▶ [What is being asked] Look below for the line containing "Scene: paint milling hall"; from there through the line containing "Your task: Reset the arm", both lines included, please set down each line exactly and nothing else.

(Robot task records)

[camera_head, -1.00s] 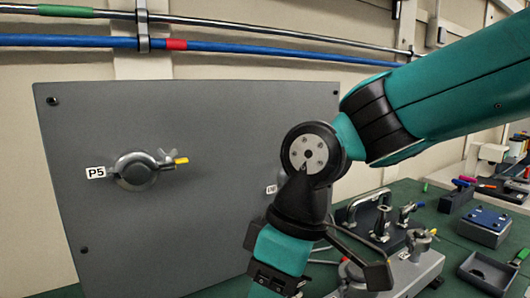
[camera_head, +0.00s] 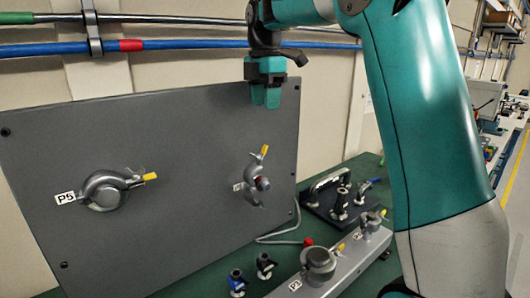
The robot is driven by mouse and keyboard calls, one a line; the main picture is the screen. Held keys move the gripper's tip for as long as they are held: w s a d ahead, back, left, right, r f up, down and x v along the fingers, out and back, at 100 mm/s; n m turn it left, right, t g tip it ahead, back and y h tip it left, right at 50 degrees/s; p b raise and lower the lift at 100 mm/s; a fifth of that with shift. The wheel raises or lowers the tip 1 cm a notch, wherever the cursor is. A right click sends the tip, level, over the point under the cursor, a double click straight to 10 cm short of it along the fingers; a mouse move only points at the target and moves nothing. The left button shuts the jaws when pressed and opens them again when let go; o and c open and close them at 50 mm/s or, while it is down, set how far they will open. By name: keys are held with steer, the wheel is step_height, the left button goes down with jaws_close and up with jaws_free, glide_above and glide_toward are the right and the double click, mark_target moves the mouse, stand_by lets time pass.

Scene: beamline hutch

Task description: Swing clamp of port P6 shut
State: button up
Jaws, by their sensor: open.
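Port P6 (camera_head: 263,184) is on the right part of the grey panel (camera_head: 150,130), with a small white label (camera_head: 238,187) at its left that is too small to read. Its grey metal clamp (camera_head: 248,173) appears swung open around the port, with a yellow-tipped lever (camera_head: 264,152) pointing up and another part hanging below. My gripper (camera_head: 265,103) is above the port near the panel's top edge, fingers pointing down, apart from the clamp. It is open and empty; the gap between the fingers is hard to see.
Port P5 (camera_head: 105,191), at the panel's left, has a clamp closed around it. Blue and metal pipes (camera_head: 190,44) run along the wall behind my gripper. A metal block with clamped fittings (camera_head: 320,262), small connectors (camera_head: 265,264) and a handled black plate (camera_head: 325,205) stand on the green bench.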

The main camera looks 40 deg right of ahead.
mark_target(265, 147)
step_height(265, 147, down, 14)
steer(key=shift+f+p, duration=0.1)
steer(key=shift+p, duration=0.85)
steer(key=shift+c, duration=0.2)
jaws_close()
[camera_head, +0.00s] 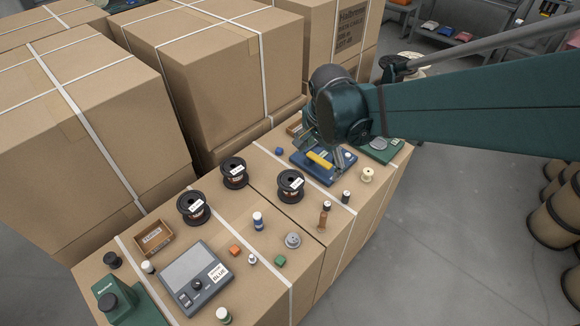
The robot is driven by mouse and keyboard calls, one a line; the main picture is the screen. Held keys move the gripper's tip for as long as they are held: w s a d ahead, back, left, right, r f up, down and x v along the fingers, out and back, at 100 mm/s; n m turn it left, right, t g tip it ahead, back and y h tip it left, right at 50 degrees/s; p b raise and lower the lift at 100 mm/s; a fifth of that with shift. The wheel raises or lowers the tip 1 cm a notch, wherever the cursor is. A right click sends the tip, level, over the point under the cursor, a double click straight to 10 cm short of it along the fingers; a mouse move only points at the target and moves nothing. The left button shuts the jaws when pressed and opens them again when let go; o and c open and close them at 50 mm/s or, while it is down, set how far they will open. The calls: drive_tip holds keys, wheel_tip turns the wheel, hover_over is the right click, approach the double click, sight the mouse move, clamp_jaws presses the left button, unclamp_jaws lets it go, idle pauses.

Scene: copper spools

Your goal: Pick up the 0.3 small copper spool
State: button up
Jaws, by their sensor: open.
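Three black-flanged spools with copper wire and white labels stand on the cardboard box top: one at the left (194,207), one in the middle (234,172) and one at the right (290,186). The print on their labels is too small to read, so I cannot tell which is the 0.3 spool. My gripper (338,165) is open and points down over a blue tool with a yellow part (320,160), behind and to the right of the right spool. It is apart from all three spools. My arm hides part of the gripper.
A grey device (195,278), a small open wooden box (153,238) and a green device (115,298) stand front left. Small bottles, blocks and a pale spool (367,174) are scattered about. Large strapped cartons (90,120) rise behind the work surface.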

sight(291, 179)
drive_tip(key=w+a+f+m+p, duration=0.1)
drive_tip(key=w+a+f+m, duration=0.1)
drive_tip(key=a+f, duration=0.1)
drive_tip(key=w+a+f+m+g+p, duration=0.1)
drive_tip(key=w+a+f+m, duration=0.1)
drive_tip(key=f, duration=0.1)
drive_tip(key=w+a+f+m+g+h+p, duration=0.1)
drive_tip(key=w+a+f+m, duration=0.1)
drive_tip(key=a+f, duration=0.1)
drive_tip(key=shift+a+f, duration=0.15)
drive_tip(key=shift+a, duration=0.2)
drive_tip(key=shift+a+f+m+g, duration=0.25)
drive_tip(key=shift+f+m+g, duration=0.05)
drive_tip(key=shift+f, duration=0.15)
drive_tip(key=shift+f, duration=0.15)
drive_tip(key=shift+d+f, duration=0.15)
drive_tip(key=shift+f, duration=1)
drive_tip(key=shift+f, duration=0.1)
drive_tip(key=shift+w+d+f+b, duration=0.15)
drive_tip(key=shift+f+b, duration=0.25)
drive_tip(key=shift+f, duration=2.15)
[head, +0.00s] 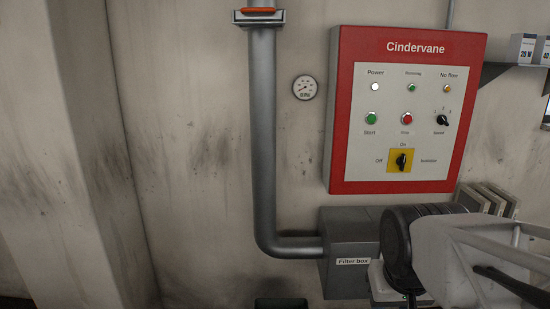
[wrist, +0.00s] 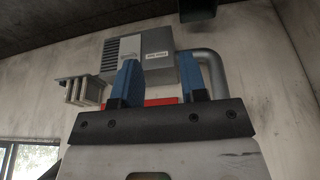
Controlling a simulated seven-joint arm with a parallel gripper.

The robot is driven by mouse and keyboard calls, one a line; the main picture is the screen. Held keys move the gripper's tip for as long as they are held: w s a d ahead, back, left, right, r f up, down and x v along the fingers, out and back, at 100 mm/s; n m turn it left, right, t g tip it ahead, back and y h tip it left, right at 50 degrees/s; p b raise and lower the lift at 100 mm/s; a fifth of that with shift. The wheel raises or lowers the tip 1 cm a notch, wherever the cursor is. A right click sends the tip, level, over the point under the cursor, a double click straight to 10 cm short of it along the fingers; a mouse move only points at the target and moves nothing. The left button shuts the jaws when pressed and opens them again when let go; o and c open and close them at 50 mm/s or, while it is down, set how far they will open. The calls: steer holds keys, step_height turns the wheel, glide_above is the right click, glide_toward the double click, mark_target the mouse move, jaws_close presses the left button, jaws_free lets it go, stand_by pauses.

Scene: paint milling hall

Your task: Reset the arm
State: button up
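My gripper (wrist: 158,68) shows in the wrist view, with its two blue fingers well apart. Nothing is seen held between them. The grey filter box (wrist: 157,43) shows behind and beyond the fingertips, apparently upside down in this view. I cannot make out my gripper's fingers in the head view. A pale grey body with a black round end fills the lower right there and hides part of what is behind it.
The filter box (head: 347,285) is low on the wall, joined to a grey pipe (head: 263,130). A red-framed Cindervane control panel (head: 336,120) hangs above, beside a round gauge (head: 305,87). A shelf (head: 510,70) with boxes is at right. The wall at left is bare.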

▶ [Answer to the problem]
Scene: paint milling hall

Your task: Reset the arm

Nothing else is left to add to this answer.